Stated problem
Skip pictures; extract every line from the one with "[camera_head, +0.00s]" through the one with "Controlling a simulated", exactly as written.

Raw data
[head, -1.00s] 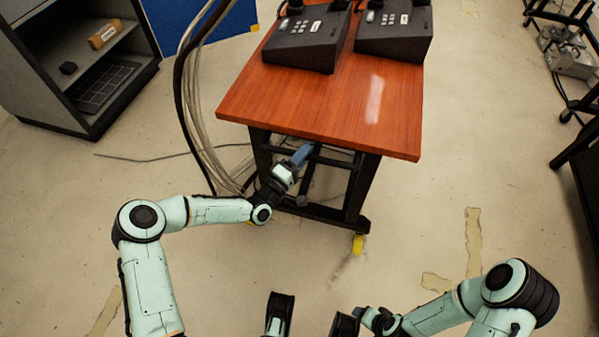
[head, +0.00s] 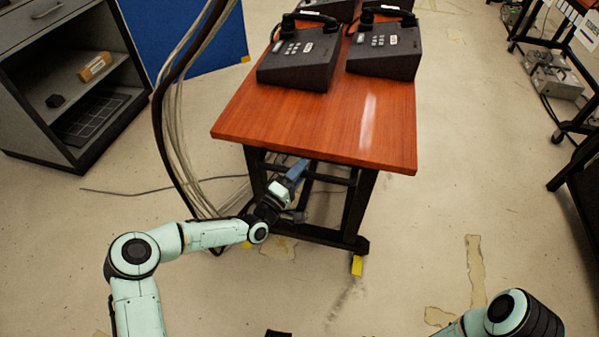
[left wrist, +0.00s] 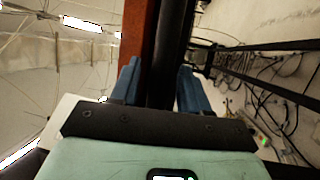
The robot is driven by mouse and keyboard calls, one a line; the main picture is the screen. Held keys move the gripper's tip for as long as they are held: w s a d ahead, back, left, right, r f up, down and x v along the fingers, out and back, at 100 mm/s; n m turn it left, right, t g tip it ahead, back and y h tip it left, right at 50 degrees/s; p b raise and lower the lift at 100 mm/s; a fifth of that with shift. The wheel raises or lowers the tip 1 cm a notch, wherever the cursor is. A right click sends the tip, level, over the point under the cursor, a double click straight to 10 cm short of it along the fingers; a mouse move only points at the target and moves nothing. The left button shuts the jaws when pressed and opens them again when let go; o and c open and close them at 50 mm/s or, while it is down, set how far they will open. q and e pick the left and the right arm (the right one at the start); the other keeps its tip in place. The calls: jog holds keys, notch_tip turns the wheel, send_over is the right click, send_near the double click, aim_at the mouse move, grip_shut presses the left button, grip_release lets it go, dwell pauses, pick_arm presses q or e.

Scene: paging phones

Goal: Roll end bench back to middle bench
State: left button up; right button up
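The end bench (head: 320,137) has a glossy red-brown wooden top on a black wheeled frame, with phones on it. My left gripper (head: 298,172) reaches under the top's near edge from the left, at the black frame. In the left wrist view, its two blue fingers (left wrist: 158,85) stand on either side of a black frame bar (left wrist: 175,45) and appear closed on it. The wooden edge (left wrist: 137,30) shows beside the bar. I cannot clearly make out the middle bench; the far end of the top is cut off by the picture edge.
Two dark paging phones (head: 300,62) (head: 385,48) sit on the top, with another behind. Cables (head: 172,140) hang left of the bench. A grey shelf unit (head: 70,90) and blue panel (head: 200,45) stand left. Black racks (head: 560,60) stand right. Floor right of the bench is clear.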

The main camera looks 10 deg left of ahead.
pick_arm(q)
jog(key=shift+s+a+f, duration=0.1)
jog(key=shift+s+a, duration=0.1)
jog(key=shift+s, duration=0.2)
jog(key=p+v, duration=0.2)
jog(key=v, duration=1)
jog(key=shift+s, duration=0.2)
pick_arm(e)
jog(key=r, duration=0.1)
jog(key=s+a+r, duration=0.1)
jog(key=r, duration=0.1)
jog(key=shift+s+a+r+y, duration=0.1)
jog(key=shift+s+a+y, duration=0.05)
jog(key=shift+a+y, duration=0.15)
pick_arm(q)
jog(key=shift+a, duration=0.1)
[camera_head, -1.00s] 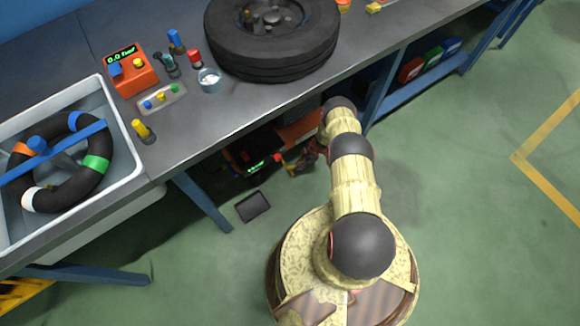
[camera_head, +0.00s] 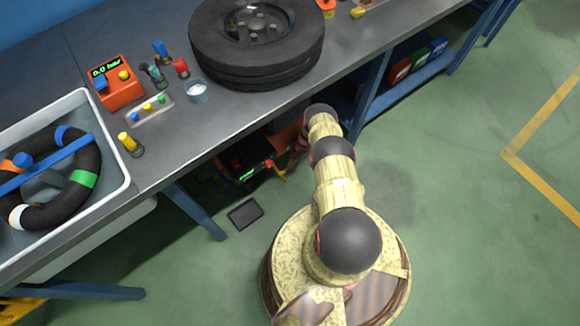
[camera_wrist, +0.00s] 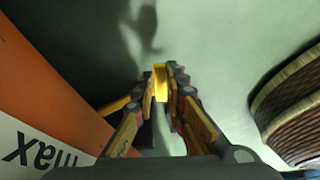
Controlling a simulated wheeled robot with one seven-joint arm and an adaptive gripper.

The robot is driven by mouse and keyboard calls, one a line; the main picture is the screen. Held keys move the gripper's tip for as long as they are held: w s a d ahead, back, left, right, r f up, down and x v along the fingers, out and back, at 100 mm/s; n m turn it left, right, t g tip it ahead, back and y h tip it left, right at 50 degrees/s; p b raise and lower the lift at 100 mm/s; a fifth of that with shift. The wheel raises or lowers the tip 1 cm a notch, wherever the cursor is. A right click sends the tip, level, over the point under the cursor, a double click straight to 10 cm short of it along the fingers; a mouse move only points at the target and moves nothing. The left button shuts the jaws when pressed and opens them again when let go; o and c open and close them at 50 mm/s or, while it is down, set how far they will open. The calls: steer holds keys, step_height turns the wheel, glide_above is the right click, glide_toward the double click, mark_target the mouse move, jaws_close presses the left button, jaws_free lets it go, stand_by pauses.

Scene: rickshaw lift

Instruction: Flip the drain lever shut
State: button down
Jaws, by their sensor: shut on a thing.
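The drain lever is a small yellow piece (camera_wrist: 160,82) in the middle of the wrist view. My gripper (camera_wrist: 161,98) is shut on it, with a fingertip on each side. In the head view a small yellow end (camera_head: 282,171) shows low beside the machine under the bench. This machine (camera_head: 248,160) is dark and orange with a green lit display.
The workbench (camera_head: 225,125) overhangs my forearm and carries a tyre (camera_head: 257,70), an orange gauge box (camera_head: 117,92) and a water tub (camera_head: 122,190). A blue bench leg (camera_head: 196,212) stands to the left. A dark flat pad (camera_head: 245,213) lies on the floor. Floor to the right is clear.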

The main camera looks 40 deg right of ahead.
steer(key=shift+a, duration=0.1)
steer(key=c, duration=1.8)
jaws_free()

The reply
[camera_head, +0.00s] 
[camera_wrist, +0.00s] 
Controlling a simulated wheeled robot with one seven-joint arm and an adaptive gripper.

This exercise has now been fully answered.